● LISTED ENTRIES:
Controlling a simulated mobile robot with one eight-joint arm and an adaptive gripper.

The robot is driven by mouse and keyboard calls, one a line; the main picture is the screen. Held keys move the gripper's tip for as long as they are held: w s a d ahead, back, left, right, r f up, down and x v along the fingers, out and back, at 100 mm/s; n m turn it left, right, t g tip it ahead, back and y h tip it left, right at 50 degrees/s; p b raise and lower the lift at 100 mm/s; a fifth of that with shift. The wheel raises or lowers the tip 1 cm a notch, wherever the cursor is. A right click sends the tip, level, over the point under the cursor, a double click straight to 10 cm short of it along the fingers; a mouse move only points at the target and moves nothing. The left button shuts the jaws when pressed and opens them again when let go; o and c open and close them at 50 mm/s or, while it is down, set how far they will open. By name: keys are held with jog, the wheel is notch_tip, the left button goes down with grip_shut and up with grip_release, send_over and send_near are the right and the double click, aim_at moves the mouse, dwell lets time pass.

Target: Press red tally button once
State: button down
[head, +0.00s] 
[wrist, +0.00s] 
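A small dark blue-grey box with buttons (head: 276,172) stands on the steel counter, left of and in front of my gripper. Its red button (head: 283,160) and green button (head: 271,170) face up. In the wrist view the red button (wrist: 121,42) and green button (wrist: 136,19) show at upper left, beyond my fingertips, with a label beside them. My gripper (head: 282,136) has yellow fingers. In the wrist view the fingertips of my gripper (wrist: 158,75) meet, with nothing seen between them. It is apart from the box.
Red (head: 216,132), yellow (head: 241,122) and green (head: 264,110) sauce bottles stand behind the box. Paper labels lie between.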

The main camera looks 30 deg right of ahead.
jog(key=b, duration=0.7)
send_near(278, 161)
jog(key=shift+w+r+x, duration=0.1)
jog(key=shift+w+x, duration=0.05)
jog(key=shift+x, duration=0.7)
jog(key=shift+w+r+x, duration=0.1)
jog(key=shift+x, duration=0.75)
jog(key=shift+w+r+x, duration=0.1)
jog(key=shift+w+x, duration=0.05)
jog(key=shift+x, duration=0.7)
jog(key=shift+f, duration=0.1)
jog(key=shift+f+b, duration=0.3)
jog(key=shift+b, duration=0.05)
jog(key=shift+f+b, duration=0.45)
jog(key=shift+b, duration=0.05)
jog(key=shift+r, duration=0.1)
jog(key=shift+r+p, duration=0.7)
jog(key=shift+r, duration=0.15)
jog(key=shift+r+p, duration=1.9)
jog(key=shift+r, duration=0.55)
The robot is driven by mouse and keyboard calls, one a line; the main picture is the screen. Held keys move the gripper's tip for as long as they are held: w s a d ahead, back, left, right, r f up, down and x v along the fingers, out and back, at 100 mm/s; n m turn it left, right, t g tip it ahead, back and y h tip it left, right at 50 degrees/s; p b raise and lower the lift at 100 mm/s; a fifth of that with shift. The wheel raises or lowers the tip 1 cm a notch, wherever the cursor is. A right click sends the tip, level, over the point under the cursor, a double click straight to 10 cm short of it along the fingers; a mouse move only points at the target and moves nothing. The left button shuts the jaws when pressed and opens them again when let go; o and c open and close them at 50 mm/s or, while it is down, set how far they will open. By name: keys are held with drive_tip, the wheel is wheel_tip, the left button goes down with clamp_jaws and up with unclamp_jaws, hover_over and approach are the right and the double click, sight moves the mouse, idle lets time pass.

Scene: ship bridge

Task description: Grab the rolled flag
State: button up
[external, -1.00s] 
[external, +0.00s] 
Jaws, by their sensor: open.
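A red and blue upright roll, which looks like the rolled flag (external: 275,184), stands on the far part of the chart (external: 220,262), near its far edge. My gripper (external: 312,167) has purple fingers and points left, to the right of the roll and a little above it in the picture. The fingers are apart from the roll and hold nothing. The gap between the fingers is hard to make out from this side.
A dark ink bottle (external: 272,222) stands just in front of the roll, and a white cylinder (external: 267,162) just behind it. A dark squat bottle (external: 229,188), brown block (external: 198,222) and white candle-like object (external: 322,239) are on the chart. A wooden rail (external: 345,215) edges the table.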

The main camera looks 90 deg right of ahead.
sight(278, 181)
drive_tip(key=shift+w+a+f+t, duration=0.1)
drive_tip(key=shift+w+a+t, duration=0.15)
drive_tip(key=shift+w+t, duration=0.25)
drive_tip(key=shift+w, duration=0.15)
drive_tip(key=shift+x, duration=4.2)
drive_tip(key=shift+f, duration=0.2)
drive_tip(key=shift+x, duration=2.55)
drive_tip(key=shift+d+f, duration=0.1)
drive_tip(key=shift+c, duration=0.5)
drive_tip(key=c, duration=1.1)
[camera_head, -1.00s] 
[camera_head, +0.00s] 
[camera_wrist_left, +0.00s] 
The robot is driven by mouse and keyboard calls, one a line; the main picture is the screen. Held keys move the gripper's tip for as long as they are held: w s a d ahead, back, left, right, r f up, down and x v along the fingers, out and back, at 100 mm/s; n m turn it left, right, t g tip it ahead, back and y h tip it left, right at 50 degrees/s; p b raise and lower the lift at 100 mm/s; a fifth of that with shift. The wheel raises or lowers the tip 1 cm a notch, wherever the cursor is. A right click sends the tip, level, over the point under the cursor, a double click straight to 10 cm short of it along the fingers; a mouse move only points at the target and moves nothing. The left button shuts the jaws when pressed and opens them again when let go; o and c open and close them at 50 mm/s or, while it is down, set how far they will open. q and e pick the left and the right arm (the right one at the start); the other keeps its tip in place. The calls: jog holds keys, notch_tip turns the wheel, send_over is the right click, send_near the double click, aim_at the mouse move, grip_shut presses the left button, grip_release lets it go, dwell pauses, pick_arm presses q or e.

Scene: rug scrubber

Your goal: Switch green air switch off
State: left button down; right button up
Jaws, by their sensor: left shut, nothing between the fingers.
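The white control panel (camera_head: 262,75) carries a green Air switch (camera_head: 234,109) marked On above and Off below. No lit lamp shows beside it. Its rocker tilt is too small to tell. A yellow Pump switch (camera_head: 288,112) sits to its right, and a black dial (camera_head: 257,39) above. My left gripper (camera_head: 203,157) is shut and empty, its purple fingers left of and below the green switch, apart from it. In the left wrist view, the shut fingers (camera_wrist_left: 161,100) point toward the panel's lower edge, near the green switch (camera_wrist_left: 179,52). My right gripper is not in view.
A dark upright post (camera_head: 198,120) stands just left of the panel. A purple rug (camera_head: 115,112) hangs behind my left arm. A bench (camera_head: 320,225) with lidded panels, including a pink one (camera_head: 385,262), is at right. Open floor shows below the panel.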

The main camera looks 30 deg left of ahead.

● WORK INSTRUCTIONS: Among the entries above, how many lines include the word "State"? Reply with the number only.

● RESULT OF THE EXERCISE: 3